A corporation’s duty to accommodate is considered and balanced in light of its obligations to other unit owners. Human rights complaints are decided on a case-by-case basis.
The above considerations all factor into families and noise complaints. However, what sticks out in a case that appears to have hit a standstill and left both sides unsatisfied is that mediation was not more swiftly availed. In Ontario, mediation is mandatory in most cases before a condominium can proceed to court for a compliance order and is also offered in human rights proceedings.
In the event a board is faced with a substantiated and persistent noise complaint, the best course of offence and defence is to gather all the evidence and immediately submit the matter to mediation under the Act. If mediation under the Act fails, the matter can proceed to arbitration.
If, in the meantime, the owner brings a similar complaint to the Human Rights Tribunal, the condominium can argue that proceedings have already been started under the Act, relate to the same subject matter, and, if not resolved by mediation, an arbitrator has the jurisdiction to deal with all questions of law, including human rights issues. The corporation can ask for a stay of a human rights complaint pending the outcome of mediation and arbitration under the Act.

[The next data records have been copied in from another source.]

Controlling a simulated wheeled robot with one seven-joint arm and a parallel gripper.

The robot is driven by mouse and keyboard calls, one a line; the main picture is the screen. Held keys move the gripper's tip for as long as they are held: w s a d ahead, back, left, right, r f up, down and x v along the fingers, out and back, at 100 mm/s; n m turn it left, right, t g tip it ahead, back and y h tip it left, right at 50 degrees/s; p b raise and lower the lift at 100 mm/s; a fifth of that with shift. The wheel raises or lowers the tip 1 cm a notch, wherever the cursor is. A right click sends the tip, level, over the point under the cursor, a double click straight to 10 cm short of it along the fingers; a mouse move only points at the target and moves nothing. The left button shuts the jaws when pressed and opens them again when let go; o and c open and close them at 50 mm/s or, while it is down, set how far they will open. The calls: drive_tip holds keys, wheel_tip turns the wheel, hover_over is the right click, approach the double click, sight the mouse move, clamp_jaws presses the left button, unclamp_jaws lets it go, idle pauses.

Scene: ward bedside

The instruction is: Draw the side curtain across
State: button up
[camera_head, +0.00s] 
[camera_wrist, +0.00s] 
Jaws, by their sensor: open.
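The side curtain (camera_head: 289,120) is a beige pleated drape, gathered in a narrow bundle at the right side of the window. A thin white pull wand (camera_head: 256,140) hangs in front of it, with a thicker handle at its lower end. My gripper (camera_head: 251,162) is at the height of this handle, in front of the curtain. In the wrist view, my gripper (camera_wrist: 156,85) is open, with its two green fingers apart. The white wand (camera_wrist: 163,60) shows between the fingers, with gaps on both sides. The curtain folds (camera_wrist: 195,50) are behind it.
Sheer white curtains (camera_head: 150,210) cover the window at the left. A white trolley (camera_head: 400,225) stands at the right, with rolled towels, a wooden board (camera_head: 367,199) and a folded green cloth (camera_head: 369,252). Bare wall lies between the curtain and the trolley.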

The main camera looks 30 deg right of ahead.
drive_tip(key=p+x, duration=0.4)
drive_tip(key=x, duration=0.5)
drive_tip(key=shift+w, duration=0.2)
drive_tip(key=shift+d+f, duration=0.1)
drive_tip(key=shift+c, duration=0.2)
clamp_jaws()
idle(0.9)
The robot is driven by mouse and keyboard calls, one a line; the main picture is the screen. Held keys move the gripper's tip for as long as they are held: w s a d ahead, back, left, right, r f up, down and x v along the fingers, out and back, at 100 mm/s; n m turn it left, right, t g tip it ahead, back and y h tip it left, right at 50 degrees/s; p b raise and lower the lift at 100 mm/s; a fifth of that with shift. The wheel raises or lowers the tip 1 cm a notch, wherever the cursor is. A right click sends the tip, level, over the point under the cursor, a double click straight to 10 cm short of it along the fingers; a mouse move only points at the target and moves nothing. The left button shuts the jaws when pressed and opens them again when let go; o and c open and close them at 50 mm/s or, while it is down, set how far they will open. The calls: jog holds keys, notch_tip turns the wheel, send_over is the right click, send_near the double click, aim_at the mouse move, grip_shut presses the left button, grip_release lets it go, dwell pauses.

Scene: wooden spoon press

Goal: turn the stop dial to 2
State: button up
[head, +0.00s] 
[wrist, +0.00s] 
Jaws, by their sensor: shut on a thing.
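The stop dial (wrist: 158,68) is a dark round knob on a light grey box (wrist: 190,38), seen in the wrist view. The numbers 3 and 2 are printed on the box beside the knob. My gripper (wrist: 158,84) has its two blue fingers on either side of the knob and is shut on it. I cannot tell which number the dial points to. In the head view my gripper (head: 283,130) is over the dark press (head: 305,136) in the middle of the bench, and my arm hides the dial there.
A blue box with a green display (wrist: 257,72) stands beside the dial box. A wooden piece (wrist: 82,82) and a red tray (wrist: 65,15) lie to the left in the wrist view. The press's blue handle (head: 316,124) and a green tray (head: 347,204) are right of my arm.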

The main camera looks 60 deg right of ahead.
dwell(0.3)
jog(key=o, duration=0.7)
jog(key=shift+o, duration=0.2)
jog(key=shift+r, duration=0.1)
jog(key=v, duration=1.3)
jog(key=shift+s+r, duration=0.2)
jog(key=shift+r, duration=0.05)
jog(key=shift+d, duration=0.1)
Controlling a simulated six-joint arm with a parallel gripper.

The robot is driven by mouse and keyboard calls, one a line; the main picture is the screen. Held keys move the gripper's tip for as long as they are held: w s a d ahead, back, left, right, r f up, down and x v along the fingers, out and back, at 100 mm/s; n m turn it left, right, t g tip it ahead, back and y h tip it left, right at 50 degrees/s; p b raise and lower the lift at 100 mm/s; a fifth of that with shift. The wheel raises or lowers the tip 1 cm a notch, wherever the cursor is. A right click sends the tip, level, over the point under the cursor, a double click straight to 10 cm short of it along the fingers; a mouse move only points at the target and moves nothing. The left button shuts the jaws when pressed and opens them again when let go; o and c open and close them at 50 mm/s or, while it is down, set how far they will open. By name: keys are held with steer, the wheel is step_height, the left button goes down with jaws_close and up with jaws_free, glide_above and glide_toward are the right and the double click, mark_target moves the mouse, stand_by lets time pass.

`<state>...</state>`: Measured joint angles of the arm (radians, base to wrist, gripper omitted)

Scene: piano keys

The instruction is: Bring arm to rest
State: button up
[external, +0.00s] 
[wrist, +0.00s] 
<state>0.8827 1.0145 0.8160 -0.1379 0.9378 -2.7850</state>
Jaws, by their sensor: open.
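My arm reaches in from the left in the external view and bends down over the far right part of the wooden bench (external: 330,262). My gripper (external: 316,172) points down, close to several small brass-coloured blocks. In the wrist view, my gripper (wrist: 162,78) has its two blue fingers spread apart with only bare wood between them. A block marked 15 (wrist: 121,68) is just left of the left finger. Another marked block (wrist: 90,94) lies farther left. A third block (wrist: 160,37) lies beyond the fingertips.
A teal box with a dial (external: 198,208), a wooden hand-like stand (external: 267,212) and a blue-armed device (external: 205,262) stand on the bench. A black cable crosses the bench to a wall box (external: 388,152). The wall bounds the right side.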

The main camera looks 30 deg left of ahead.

If there is a delay by the condominium corporation in actually proceeding with mediation/arbitration steps, the human rights tribunal/court may not grant a stay and two similar proceedings may happen at the same time. Therefore it is best to commence the dispute resolution process as soon as a verified and persistent noise complaint is received. By doing so, the corporation sets the forum for the complaint (and a forum where costs can be recovered, as legal fees are not recoverable in human rights proceedings).
In noise disputes, hearing is believing. Mediation can include unit visits to objectively witness the noise and usually allows for simple and economical solutions to noise complaints before they make the news.